GIVEN INSTRUCTION ::
Please quote every line word for word.

SOURCE EXCERPT ::
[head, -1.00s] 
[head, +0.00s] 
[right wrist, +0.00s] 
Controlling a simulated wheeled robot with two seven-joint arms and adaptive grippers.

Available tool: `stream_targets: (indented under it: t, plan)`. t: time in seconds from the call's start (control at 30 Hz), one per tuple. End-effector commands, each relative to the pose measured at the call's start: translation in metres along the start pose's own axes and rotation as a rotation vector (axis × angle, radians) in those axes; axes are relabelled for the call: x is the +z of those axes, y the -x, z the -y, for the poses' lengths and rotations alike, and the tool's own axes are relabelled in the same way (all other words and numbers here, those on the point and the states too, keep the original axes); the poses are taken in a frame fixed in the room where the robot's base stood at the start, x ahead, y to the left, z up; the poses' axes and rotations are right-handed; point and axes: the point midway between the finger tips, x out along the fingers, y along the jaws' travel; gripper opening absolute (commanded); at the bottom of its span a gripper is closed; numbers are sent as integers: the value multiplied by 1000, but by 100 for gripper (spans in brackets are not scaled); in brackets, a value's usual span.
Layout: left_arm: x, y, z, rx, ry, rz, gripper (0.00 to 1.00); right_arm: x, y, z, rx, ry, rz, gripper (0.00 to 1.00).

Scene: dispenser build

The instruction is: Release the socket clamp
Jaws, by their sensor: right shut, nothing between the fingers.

OUTPUT FOR THIS TASK ::
[head, -1.00s] 
[head, +0.00s] 
[right wrist, +0.00s] 
Controlling a simulated wheeled robot with two seven-joint arms and adaptive grippers.

Available tool: `stream_targets: (indented under it: t, plan)`. t: time in seconds from the call's start (control at 30 Hz), one per tuple. End-effector commands, each relative to the pose measured at the call's start: translation in metres along the start pose's own axes and rotation as a rotation vector (axis × angle, radians) in those axes; axes are relabelled for the call: x is the +z of those axes, y the -x, z the -y, for the poses' lengths and rotations alike, and the tool's own axes are relabelled in the same way (all other words and numbers here, those on the point and the states too, keep the original axes); the poses are taken in a frame fixed in the room where the robot's base stood at the start, x ahead, y to the left, z up; the poses' axes and rotations are right-handed; point and axes: the point midway between the finger tips, x out along the fingers, y along the jaws' travel; gripper opening absolute (commanded); at the bottom of its span a gripper is closed; numbers are sent as integers: the value multiplied by 1000, but by 100 for gripper (spans in brackets are not scaled); in brackets, a value's usual span.
Layout: left_arm: x, y, z, rx, ry, rz, gripper (0.00 to 1.00); right_arm: x, y, z, rx, ry, rz, gripper (0.00 to 1.00).

Scene: dispenser build

The instruction is: Release the socket clamp
Jaws, by their sensor: right shut, nothing between the fingers.

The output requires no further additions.